[Robot task records]
* * *

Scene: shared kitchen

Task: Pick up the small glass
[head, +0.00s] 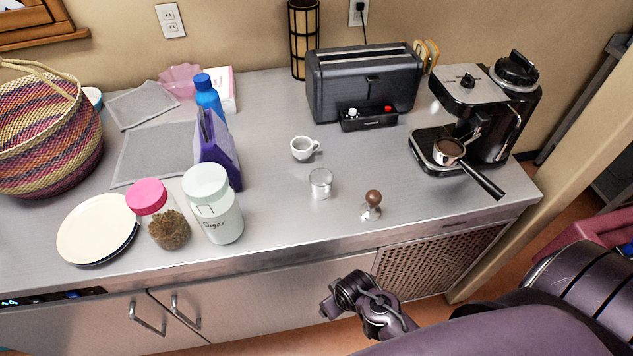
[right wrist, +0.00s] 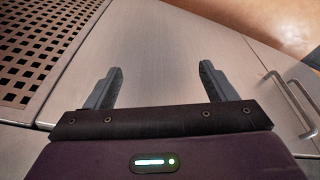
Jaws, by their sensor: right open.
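The small glass (head: 320,184) is clear and stands upright on the steel counter (head: 275,222), near the middle of the head view. My right gripper (head: 328,301) is below and in front of the counter edge, apart from the glass. In the right wrist view, its two fingers (right wrist: 160,86) are spread with nothing between them, facing the cabinet front. The glass does not show in the right wrist view. My left gripper is not in the head view.
A white cup (head: 303,148) stands just behind the glass. A coffee tamper (head: 371,206) is at its right, and a sugar jar (head: 213,204) at its left. A toaster (head: 362,82) and an espresso machine (head: 478,110) stand behind. The counter in front of the glass is clear.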

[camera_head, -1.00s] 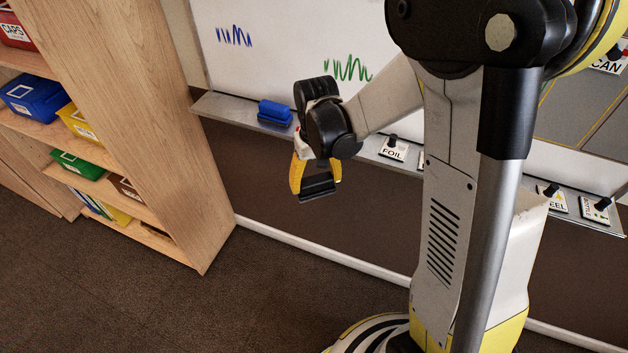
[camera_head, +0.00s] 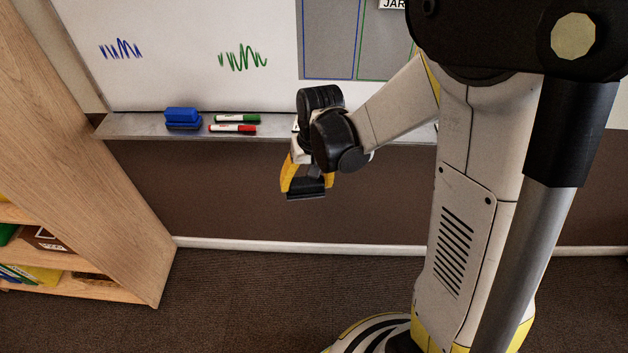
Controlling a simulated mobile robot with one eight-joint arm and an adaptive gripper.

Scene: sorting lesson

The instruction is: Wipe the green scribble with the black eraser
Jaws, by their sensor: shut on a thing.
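The green scribble (camera_head: 243,58) is on the whiteboard (camera_head: 190,20), right of a blue scribble (camera_head: 121,49). My gripper (camera_head: 304,184) hangs below the level of the tray, in front of the dark wall, with its yellow fingers pointing down. It is shut on a dark block, the black eraser (camera_head: 305,194), whose lower edge shows between and below the fingers. The eraser is low and to the right of the green scribble, apart from the board. Part of it is hidden by the fingers.
The marker tray (camera_head: 150,128) runs under the board, with a blue eraser (camera_head: 182,117), a green marker (camera_head: 238,118) and a red marker (camera_head: 232,128). Grey panels (camera_head: 331,45) are right of the scribble. A wooden shelf (camera_head: 90,170) stands at left; the floor in front is clear.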

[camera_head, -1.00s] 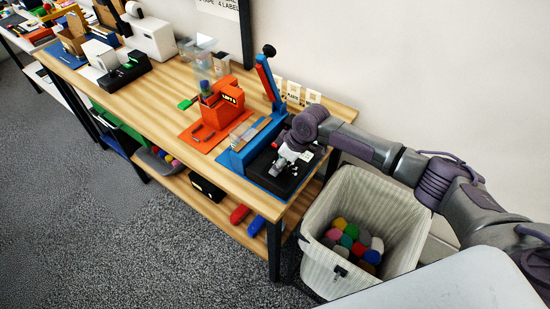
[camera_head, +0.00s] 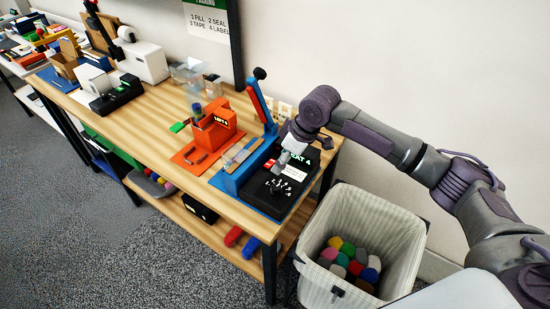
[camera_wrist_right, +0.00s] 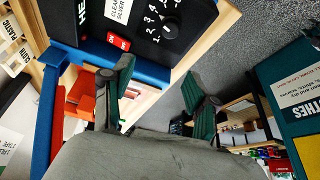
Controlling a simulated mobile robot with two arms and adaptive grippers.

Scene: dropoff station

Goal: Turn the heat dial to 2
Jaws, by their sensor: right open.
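The heat dial (camera_head: 277,186) is a small dark knob ringed by white numbers on the black control panel of the blue sealer (camera_head: 230,181). A label reading "HEAT 4" (camera_head: 298,160) stands on the panel behind it. In the right wrist view the dial (camera_wrist_right: 171,29) shows at the top, with numbers around it and a red switch (camera_wrist_right: 118,41) to its left. My right gripper (camera_head: 280,165) is above the panel, apart from the dial. In the right wrist view its green-padded fingers (camera_wrist_right: 156,82) are spread with nothing between them. My left gripper is out of view.
The sealer's raised lever (camera_head: 260,98) stands behind the panel, close to my right gripper. An orange machine (camera_head: 214,127) is to the left on the wooden bench (camera_head: 150,118). A bin with coloured items (camera_head: 378,218) stands right of the bench. The bench's middle is partly clear.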

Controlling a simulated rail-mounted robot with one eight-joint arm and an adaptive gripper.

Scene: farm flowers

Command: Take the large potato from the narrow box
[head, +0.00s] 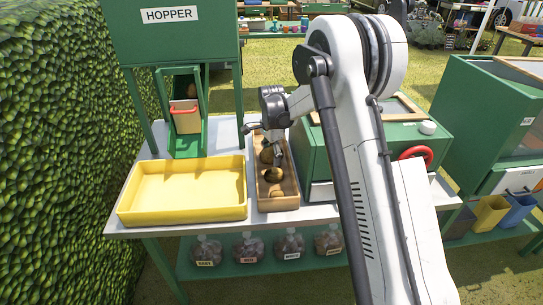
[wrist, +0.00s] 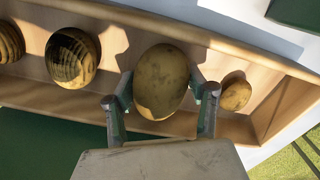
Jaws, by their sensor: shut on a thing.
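The narrow wooden box (head: 291,197) stands on the white table with several brown potatoes in a row in it. In the wrist view, my gripper (wrist: 164,96) is shut on the large potato (wrist: 160,76), one finger on each side. That potato is the biggest in the row. A small potato (wrist: 236,95) lies to its right, a rounder one (wrist: 72,58) to its left, and a striped one (wrist: 9,42) at the left edge. Whether the held potato touches the box floor is hard to tell. In the head view, my gripper (head: 262,134) is over the far part of the box.
A yellow tray (head: 184,212) lies left of the box. The green hopper (head: 170,45) with a chute (head: 186,143) stands behind. A green cabinet (head: 345,150) is close on the box's right.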

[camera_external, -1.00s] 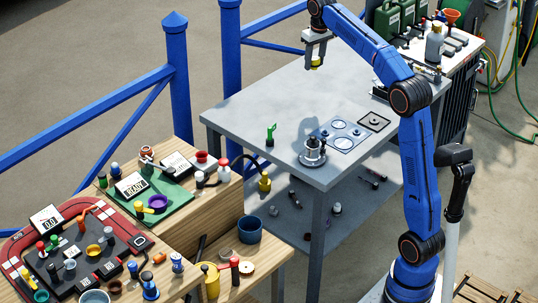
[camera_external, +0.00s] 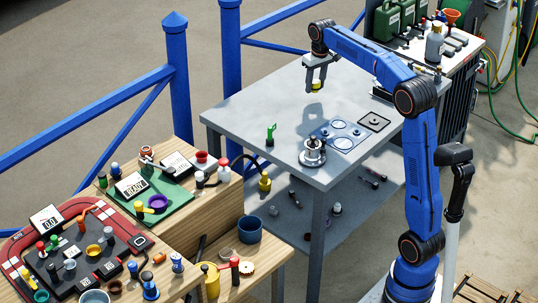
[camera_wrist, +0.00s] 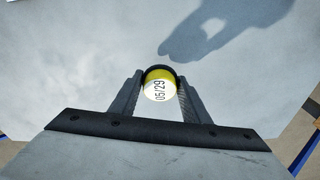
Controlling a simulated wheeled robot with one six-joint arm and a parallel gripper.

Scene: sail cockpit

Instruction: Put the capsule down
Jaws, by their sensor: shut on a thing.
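The capsule (camera_external: 316,85) is a small round piece with a yellow and white face and a dark rim. The finger tips also show in the wrist view (camera_wrist: 159,90). The gap between the capsule and the tabletop is hard to judge.
A blue plate with round white spots (camera_external: 343,135) and a dark square pad (camera_external: 374,121) lie on the table. A silver round fixture (camera_external: 313,152) stands at the front corner, and a small green piece (camera_external: 271,134) to its left. The table's far left is clear.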

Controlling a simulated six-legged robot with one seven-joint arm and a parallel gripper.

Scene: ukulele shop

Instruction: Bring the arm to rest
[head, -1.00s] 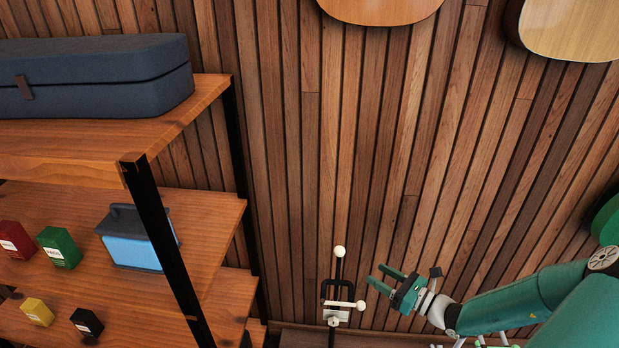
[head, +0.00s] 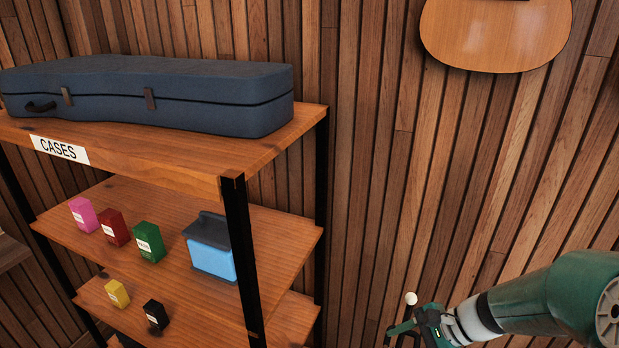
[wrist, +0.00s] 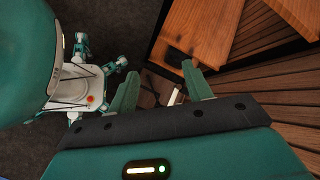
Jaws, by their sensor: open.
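My gripper (head: 400,335) is at the bottom right of the head view, with my green arm reaching in from the right edge. In the wrist view its two green fingers (wrist: 160,92) stand apart, with nothing held between them. Past the fingers, a dark gap and a small white part show, too small to make out. My own body and legs show at the left of the wrist view.
A wooden shelf unit (head: 285,153) stands at the left, with a dark blue instrument case (head: 200,90) on top. Small coloured boxes (head: 148,242) and a blue box (head: 210,258) sit on lower shelves. A guitar (head: 495,35) hangs on the slatted wall (head: 400,180).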

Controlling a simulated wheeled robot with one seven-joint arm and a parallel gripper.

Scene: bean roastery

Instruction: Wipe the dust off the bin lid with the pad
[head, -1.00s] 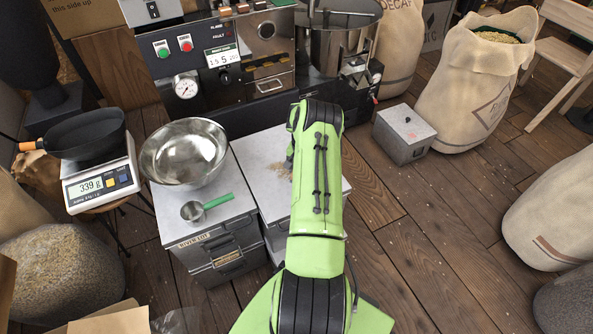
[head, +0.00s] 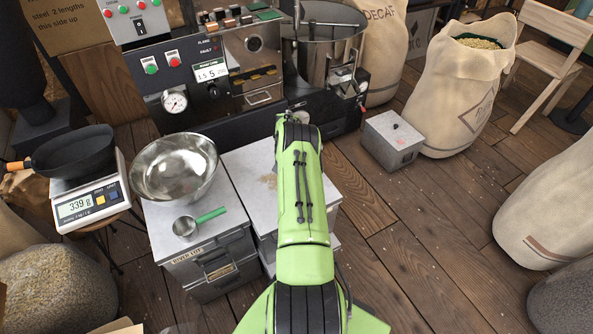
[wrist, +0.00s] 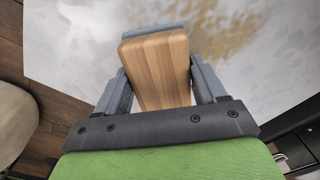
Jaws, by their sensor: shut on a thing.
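The bin lid (head: 238,163) is a pale grey top, partly covered by my arm in the head view. A patch of tan dust (head: 269,181) lies on it, just left of my arm. In the wrist view the lid (wrist: 75,45) fills the upper part, and the dust (wrist: 225,32) is spread ahead and to the right of the pad. My gripper (wrist: 160,75) is shut on the pad (wrist: 157,65), a wooden block with a grey-blue edge at its far end. I cannot tell whether the pad touches the lid. The arm hides gripper and pad in the head view.
A steel bowl (head: 174,168) and a green-handled scoop (head: 187,227) stand on the neighbouring bin at left. The roasting machine (head: 215,80) is behind. A small grey box (head: 393,140) sits on the floor at right, before sacks (head: 460,100).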

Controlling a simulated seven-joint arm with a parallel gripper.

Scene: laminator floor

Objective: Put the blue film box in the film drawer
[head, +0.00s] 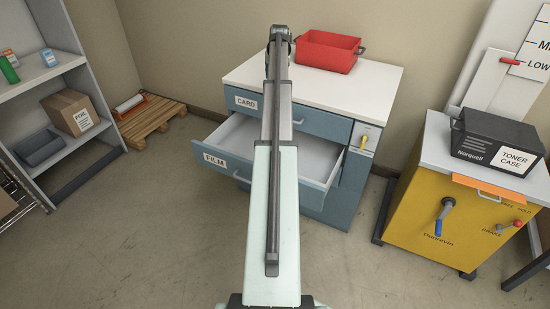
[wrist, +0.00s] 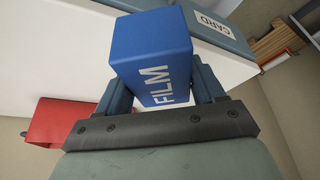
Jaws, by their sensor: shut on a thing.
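The blue film box (wrist: 150,52), with FILM in white letters, is held between the two fingers of my gripper (wrist: 160,88) in the wrist view. My gripper is shut on it. In the head view my own arm hides the gripper and the box. The film drawer (head: 222,162), labelled FILM, is pulled open below the CARD drawer of the blue cabinet. The parts of its inside that show on both sides of my arm are bare; the middle is hidden. My arm reaches over the drawer towards the cabinet top.
The cabinet's white top (head: 365,84) carries a red tray (head: 330,50) at the back, right of my arm. The CARD drawer (head: 255,102) is shut. A yellow machine (head: 425,205) with a black toner case (head: 495,138) stands right. A shelf (head: 50,75) stands left.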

* * *

Written problem>
Copy out every line of the data that includes the word "mobile".

Worked answer>
Controlling a simulated mobile robot with one eight-joint arm and an adaptive gripper.
Controlling a simulated mobile robot with two arms and adaptive grippers.

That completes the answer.